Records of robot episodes
##############################

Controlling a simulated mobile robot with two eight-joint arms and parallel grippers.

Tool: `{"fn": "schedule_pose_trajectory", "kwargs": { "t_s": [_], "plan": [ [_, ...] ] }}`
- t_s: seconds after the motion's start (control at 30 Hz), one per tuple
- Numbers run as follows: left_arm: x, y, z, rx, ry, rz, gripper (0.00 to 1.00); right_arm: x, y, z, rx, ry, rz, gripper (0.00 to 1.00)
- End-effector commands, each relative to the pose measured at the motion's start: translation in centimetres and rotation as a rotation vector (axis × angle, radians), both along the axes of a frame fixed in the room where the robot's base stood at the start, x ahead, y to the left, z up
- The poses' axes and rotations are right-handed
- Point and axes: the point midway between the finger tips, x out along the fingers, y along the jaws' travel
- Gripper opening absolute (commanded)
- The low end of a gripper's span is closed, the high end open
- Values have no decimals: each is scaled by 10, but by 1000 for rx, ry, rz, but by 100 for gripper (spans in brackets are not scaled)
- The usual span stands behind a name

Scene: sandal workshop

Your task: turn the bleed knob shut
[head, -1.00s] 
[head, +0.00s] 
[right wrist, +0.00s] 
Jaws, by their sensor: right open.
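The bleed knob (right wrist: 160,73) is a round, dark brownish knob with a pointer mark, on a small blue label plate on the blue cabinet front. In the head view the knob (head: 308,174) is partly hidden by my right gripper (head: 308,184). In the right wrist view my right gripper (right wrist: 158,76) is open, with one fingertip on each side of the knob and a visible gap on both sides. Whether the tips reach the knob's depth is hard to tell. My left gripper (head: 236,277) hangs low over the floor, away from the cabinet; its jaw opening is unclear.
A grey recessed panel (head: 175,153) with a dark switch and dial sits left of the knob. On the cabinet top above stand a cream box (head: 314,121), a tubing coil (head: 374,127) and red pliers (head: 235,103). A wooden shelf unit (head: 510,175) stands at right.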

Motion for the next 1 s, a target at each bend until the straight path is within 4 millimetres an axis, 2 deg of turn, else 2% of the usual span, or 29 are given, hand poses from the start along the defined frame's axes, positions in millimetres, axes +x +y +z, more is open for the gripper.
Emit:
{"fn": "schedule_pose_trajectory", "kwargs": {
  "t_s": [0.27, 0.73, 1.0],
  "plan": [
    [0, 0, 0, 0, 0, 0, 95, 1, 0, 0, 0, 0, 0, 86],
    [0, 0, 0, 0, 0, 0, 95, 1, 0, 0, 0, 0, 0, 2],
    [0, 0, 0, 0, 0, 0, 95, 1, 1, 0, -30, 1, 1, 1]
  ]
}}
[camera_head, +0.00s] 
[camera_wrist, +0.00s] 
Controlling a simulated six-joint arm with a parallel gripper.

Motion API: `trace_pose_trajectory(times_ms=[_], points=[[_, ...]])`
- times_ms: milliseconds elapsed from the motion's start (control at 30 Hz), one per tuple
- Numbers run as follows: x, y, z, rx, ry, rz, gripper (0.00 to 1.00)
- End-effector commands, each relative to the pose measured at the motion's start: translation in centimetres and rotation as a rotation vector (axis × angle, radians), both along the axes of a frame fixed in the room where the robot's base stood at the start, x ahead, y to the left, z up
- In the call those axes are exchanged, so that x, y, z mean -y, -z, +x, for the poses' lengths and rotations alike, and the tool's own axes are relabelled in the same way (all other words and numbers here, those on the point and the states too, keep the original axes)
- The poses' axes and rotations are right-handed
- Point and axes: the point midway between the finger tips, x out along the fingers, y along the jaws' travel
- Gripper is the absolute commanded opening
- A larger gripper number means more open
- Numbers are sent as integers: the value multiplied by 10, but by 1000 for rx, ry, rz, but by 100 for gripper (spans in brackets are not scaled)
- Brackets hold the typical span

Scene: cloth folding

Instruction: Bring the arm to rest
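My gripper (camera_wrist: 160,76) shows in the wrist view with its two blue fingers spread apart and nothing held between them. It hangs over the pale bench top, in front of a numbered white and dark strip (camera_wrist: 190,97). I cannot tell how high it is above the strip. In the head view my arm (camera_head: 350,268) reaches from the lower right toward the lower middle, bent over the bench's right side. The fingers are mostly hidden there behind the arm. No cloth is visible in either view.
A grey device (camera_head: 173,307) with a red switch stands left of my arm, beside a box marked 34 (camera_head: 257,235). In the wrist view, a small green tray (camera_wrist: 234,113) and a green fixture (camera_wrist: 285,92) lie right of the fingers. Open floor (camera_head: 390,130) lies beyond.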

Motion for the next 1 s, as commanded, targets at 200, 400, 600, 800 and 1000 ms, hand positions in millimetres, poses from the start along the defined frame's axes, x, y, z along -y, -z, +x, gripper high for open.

##############################

• [GIVEN PROBLEM] All of the lines above must be returned exactly.

• [ANSWER TO THIS TASK]
Controlling a simulated mobile robot with two eight-joint arms and parallel grippers.

Tool: `{"fn": "schedule_pose_trajectory", "kwargs": { "t_s": [_], "plan": [ [_, ...] ] }}`
- t_s: seconds after the motion's start (control at 30 Hz), one per tuple
- Numbers run as follows: left_arm: x, y, z, rx, ry, rz, gripper (0.00 to 1.00); right_arm: x, y, z, rx, ry, rz, gripper (0.00 to 1.00)
- End-effector commands, each relative to the pose measured at the motion's start: translation in centimetres and rotation as a rotation vector (axis × angle, radians), both along the axes of a frame fixed in the room where the robot's base stood at the start, x ahead, y to the left, z up
- The poses' axes and rotations are right-handed
- Point and axes: the point midway between the finger tips, x out along the fingers, y along the jaws' travel
- Gripper opening absolute (commanded)
- The low end of a gripper's span is closed, the high end open
- Values have no decimals: each is scaled by 10, but by 1000 for rx, ry, rz, but by 100 for gripper (spans in brackets are not scaled)
- The usual span stands behind a name

Scene: sandal workshop

Your task: turn the bleed knob shut
[head, -1.00s] 
[head, +0.00s] 
[right wrist, +0.00s] 
Jaws, by their sensor: right open.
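The bleed knob (right wrist: 160,73) is a round, dark brownish knob with a pointer mark, on a small blue label plate on the blue cabinet front. In the head view the knob (head: 308,174) is partly hidden by my right gripper (head: 308,184). In the right wrist view my right gripper (right wrist: 158,76) is open, with one fingertip on each side of the knob and a visible gap on both sides. Whether the tips reach the knob's depth is hard to tell. My left gripper (head: 236,277) hangs low over the floor, away from the cabinet; its jaw opening is unclear.
A grey recessed panel (head: 175,153) with a dark switch and dial sits left of the knob. On the cabinet top above stand a cream box (head: 314,121), a tubing coil (head: 374,127) and red pliers (head: 235,103). A wooden shelf unit (head: 510,175) stands at right.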

Motion for the next 1 s, a target at each bend until the straight path is within 4 millimetres an axis, 2 deg of turn, else 2% of the usual span, or 29 are given, hand poses from the start along the defined frame's axes, positions in millimetres, axes +x +y +z, more is open for the gripper.
Emit:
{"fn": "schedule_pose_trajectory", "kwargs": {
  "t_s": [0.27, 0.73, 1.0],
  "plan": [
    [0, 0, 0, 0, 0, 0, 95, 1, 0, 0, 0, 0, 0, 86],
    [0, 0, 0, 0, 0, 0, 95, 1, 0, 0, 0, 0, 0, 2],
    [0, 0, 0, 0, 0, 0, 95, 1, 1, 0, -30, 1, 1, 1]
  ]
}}
[camera_head, +0.00s] 
[camera_wrist, +0.00s] 
Controlling a simulated six-joint arm with a parallel gripper.

Motion API: `trace_pose_trajectory(times_ms=[_], points=[[_, ...]])`
- times_ms: milliseconds elapsed from the motion's start (control at 30 Hz), one per tuple
- Numbers run as follows: x, y, z, rx, ry, rz, gripper (0.00 to 1.00)
- End-effector commands, each relative to the pose measured at the motion's start: translation in centimetres and rotation as a rotation vector (axis × angle, radians), both along the axes of a frame fixed in the room where the robot's base stood at the start, x ahead, y to the left, z up
- In the call those axes are exchanged, so that x, y, z mean -y, -z, +x, for the poses' lengths and rotations alike, and the tool's own axes are relabelled in the same way (all other words and numbers here, those on the point and the states too, keep the original axes)
- The poses' axes and rotations are right-handed
- Point and axes: the point midway between the finger tips, x out along the fingers, y along the jaws' travel
- Gripper is the absolute commanded opening
- A larger gripper number means more open
- Numbers are sent as integers: the value multiplied by 10, but by 1000 for rx, ry, rz, but by 100 for gripper (spans in brackets are not scaled)
- Brackets hold the typical span

Scene: cloth folding

Instruction: Bring the arm to rest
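My gripper (camera_wrist: 160,76) shows in the wrist view with its two blue fingers spread apart and nothing held between them. It hangs over the pale bench top, in front of a numbered white and dark strip (camera_wrist: 190,97). I cannot tell how high it is above the strip. In the head view my arm (camera_head: 350,268) reaches from the lower right toward the lower middle, bent over the bench's right side. The fingers are mostly hidden there behind the arm. No cloth is visible in either view.
A grey device (camera_head: 173,307) with a red switch stands left of my arm, beside a box marked 34 (camera_head: 257,235). In the wrist view, a small green tray (camera_wrist: 234,113) and a green fixture (camera_wrist: 285,92) lie right of the fingers. Open floor (camera_head: 390,130) lies beyond.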

Motion for the next 1 s, as commanded, targets at 200, 400, 600, 800 and 1000 ms, hand positions in millimetres, poses from the start along the defined frame's axes, x, y, z along -y, -z, +x, gripper high for open.

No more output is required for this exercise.